Let $X$ be a locally compact metric space, and let $A,B$ be disjoint closed subsets of $X$. Can I find disjointly supported functions $f,g\in C_0(X)$ such that $f(A)=1$ and $g(B)=1$ and with at least one of $f,g$ compactly supported?
The part about compact support is what I am not sure about.
The following is what I am really trying to do: Given $f',g'$ bounded measurable functions on $X$ with disjoint support, I am trying to find $f,g\in C_0(X)$ with disjoint supports and with at least one of them compactly supported such that $ff'=f'$ and $gg'=g$.
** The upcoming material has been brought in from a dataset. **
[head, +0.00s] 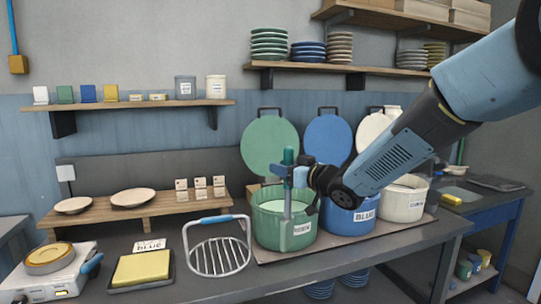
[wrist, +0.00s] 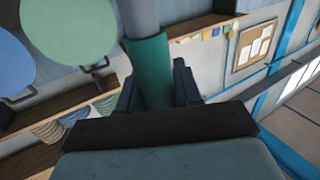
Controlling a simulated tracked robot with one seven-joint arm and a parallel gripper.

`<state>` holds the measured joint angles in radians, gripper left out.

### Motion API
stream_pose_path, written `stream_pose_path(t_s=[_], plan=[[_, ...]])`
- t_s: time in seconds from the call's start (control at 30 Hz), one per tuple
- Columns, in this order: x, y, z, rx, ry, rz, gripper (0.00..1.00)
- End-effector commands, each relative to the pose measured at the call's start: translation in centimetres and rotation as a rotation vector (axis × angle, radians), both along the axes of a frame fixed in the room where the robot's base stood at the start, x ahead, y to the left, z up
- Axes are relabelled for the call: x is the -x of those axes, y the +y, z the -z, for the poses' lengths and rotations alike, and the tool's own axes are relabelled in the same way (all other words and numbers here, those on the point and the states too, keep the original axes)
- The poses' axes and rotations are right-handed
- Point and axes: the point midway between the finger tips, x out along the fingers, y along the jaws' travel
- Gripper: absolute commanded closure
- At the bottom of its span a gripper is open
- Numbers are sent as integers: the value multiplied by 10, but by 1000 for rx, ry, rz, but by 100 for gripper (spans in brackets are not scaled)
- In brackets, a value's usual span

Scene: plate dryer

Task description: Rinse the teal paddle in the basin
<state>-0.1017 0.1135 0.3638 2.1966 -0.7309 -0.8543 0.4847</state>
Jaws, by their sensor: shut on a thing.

Let $X$ be any normal space and $A, B$ be disjoint closed sets. There exist open neighborhoods $U, V$ of $A, B$ such that $cl(U) \cap cl(V) = \emptyset$. By Urysohn's lemma you can find continuous functions $f, g : X \to [0,1]$ such that $f(x) = 1$ for $x \in A$, $f(x) = 0$ for $x \in X \setminus V$ and $g(x) = 1$ for $x \in B$, $g(x) = 0$ for $x \in X \setminus U$. Then $supp(f) \subset cl(U), supp(g) \subset cl(V)$, i.e. $f,g$ are disjointly supported.
If you want at least one of $f, g$ compactly supported, then you obviously need the requirement that at least one of $A, B$ is compact (because at least one of $A,B$ is a closed subset of compact set).
If $X$ is locally compact, then this also sufficient. This is true because each open neighborhood $U$ of a compact $A$ admits an open neighborhood $U'$ such that $cl(U')$ is compact and $cl(U') \subset U$.